The Paragraph of the Week
The traditional or tribal shaman, I came to discern, acts as an intermediary between the human community and the larger ecological field, ensuring that there is an appropriate flow of nourishment, not just from the landscape to the human inhabitants, but from the human community back to the local earth. By his constant rituals, trances, ecstasies, and "journeys," he ensures that the relation between human society and the larger society of beings is balanced and reciprocal, and that the village never takes more from the living land than it returns to it—not just materially but with prayers, propitiations, and praise. The scale of a harvest or the size of a hunt are always negotiated between the tribal community and the natural world that it inhabits. To some extent every adult in the community is engaged in this process of listening and attuning to the other presences that surround and influence daily life.
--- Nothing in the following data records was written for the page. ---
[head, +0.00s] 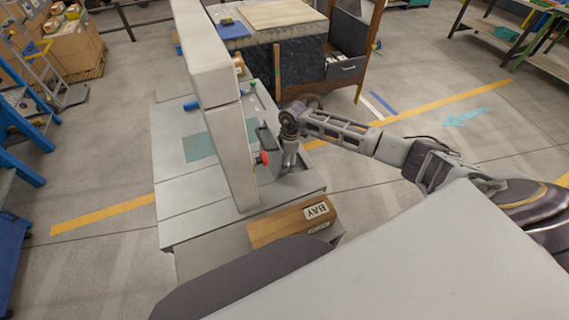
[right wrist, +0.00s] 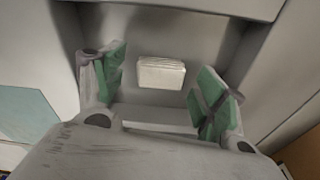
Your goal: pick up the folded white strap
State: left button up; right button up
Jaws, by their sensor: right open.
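The folded white strap (right wrist: 161,73) shows in the right wrist view as a small off-white block with layered edges. It lies on a grey surface, ahead of and between the two green-padded fingers of my right gripper (right wrist: 160,90). The fingers are spread wide and do not touch it. In the head view my right gripper (head: 287,160) points down over the right side of the grey workbench, near a red knob; the strap cannot be made out there. My left gripper is not in view.
A tall grey post (head: 222,115) stands on the grey workbench (head: 180,205), left of my right gripper. A red knob (head: 262,158) and a dark tray (head: 266,138) are close by. A teal mat (head: 199,147) lies left.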

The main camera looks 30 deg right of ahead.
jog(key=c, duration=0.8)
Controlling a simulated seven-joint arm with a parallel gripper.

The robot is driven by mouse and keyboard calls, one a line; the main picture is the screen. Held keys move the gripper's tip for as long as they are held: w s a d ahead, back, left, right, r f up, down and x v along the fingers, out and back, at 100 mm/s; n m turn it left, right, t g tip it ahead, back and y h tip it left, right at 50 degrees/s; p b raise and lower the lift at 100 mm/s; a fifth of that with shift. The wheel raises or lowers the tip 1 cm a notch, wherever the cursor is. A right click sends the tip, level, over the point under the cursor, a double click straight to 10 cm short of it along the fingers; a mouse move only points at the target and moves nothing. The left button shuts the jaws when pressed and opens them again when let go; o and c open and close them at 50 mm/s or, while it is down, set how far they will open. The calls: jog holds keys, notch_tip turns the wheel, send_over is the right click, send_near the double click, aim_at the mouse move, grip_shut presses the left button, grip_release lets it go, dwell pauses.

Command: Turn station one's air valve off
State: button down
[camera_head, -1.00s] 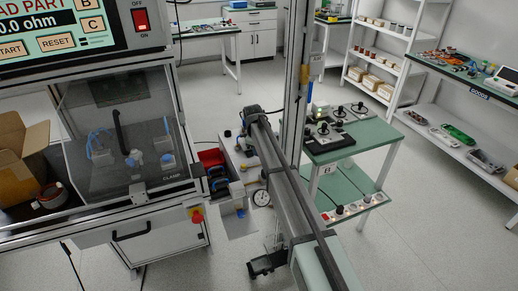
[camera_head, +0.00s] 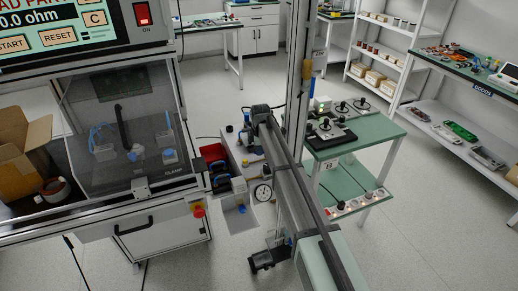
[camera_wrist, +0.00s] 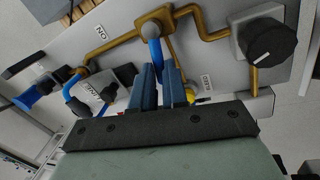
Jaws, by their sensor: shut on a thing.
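In the wrist view, a blue valve lever (camera_wrist: 155,52) hangs down in the picture from a brass valve body (camera_wrist: 150,27) on a light grey panel (camera_wrist: 120,58). My gripper (camera_wrist: 157,78) is shut on the lever, with a dark blue finger on each side of it. An ON label (camera_wrist: 100,32) is on the panel left of the valve; the lever does not point at it. I see no OFF label. A BLEED label (camera_wrist: 206,83) is right of the fingers. In the head view, I cannot make out my fingers or the lever.
The head view shows a gauge (camera_head: 263,191), a clamp enclosure (camera_head: 125,130) and a green-topped cart (camera_head: 365,135).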

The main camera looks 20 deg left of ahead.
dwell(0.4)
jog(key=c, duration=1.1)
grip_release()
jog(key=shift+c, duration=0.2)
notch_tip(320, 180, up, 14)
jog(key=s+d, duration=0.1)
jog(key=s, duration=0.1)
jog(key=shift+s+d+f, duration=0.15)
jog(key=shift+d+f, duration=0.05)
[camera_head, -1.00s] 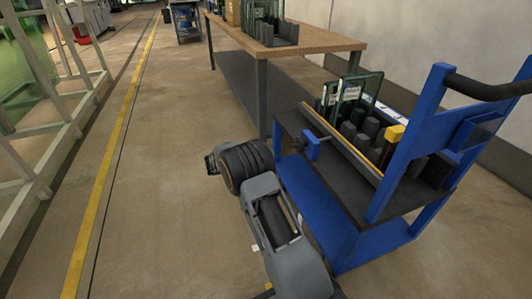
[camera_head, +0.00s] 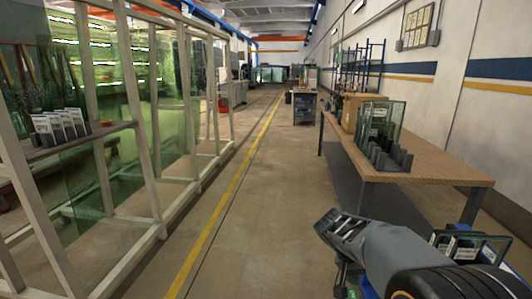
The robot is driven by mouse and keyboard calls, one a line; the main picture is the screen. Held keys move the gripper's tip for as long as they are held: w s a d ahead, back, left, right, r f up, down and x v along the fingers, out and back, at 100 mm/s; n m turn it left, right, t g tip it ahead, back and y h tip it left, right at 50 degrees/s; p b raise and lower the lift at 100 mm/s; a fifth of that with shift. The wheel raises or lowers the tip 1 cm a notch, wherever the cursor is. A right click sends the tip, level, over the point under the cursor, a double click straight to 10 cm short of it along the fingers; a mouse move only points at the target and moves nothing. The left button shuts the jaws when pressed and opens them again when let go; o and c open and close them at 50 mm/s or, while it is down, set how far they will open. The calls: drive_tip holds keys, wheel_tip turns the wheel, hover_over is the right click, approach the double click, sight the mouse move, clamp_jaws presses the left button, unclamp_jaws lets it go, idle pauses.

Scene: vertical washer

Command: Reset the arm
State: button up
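My grey and black arm reaches in from the lower right corner and points left. A slotted dark part shows at its far end. No two fingers can be made out there, so whether my gripper is open or shut is not shown. I see nothing clearly held.
A wooden-topped table (camera_head: 440,165) on the right bears a cardboard box (camera_head: 354,112), glass panes (camera_head: 378,120) and a dark slotted holder. Glass panes (camera_head: 470,247) show behind my arm. A glass-filled frame (camera_head: 128,135) stands left. The aisle floor (camera_head: 258,190) is clear along the yellow line.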

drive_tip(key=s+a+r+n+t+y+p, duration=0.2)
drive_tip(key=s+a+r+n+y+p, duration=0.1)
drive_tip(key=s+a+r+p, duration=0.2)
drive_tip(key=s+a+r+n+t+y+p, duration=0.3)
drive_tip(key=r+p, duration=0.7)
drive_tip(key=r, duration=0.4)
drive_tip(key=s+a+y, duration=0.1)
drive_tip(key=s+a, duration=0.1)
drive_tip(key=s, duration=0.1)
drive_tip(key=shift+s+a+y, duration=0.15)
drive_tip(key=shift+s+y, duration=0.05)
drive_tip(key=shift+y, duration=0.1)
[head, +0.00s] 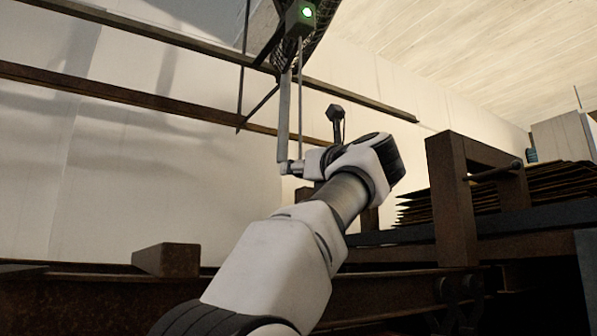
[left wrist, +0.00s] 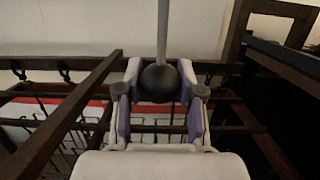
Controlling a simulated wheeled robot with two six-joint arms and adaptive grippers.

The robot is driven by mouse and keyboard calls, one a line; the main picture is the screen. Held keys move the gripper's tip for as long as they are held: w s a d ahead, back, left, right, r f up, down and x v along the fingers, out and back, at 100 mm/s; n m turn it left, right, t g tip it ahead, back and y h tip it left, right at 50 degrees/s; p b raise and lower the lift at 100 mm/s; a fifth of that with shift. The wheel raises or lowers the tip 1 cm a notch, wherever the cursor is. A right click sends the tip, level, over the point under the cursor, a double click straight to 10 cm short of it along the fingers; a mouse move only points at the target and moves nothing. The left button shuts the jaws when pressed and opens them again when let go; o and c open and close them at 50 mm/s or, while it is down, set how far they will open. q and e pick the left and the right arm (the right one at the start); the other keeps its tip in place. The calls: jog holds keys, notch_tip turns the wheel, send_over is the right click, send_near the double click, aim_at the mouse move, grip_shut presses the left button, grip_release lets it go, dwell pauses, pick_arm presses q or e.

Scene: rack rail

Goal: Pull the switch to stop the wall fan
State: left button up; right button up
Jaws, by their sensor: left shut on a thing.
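The wall fan (head: 268,40) is at the top of the head view, with its dark cage cut off by the frame edge. A green-lit box (head: 303,20) sits beside it. A thin pull cord (head: 300,80) hangs straight down from near the box to my left gripper (head: 293,167). In the left wrist view, a dark ball (left wrist: 159,84) hangs at the lower end of the cord, between the two fingers of my left gripper (left wrist: 158,93). The fingers are shut on the ball. In the head view the ball is hidden at the gripper. My right gripper is not in view.
Rusty rails (head: 150,100) run along the pale wall. A rusty frame (head: 452,200) and stacked sheets (head: 520,190) stand at the right. A rusty beam (head: 165,260) lies low at the left. Open space surrounds the gripper on its left.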

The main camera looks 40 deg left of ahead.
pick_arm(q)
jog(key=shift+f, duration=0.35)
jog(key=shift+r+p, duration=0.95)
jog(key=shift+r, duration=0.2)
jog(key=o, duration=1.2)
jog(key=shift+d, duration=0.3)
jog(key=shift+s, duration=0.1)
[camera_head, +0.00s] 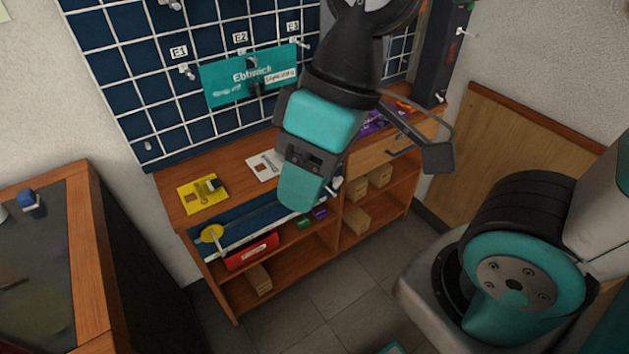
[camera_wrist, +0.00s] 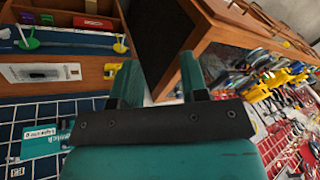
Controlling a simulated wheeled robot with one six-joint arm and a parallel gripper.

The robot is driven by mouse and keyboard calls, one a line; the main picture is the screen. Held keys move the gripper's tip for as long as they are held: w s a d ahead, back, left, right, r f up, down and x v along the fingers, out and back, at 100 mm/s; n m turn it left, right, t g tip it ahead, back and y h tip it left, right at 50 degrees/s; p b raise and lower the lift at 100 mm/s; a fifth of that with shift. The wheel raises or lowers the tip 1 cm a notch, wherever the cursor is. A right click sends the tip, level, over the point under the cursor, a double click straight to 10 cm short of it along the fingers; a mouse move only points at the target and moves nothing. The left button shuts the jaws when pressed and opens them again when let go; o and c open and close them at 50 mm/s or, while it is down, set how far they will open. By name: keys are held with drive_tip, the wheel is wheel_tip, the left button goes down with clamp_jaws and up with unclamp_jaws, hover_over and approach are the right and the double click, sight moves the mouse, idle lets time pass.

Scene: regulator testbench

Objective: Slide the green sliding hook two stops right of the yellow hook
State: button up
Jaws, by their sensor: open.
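The yellow hook (camera_head: 212,234) sits near the left end of the dark blue rail (camera_head: 255,221) on the bench front in the head view. It also shows in the wrist view (camera_wrist: 121,47). The green sliding hook (camera_wrist: 28,44) is on the same rail in the wrist view, well left of the yellow one in that turned picture. In the head view the green hook is hidden, probably behind my gripper (camera_head: 300,188). In the wrist view my gripper's two teal fingers (camera_wrist: 160,78) are apart with nothing between them, clear of both hooks.
A yellow card (camera_head: 203,194) and a white card (camera_head: 265,165) lie on the bench top. A tiled wall panel (camera_head: 150,60) with hooks and a teal sign (camera_head: 235,85) stands behind. A red bin (camera_head: 252,251) and wooden blocks (camera_head: 357,219) are on the shelves below. Floor in front is clear.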

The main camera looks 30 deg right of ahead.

But the shaman or sorcerer is the exemplary voyager in the intermediate realm between the human and the more-than-human worlds, the primary strategist and negotiator in any dealings with the Others.
—David Abram
Commentary
Living in a little hut in the rice paddies of eastern Bali, David Abram found himself “falling in space.” A river of stars glowed above and their reflection in water seemed like “the abyss of star-studded space falling away forever.” Then, fireflies! It was magical. In The Spell of the Sensuous he explains that he earned spending money in college by doing sleight of hand tricks and travelled Europe as a street magician. Later. as a student of the psychology of perception, he studied the ways of the shaman from his hut in Indonesia. He learned that the tribal shaman “acts as an intermediary between the human community and the larger ecological field.” Through rituals and ecstatic “journeys” he ensures that nature and humanity maintain a “balanced and reciprocal” relationship. In the West we view nature mechanistically because the “inner world...like the supernatural heaven of Christian belief, originates in the loss of our ancestral reciprocity with the animate earth.” The shaman does not seek to transcend the earth, but to propel “his awareness laterally” “into the depths of a landscape at once both sensuous and psychological, the living dream that we share with the soaring hawk, the spider and the stone silently sprouting lichens on its coarse surface.”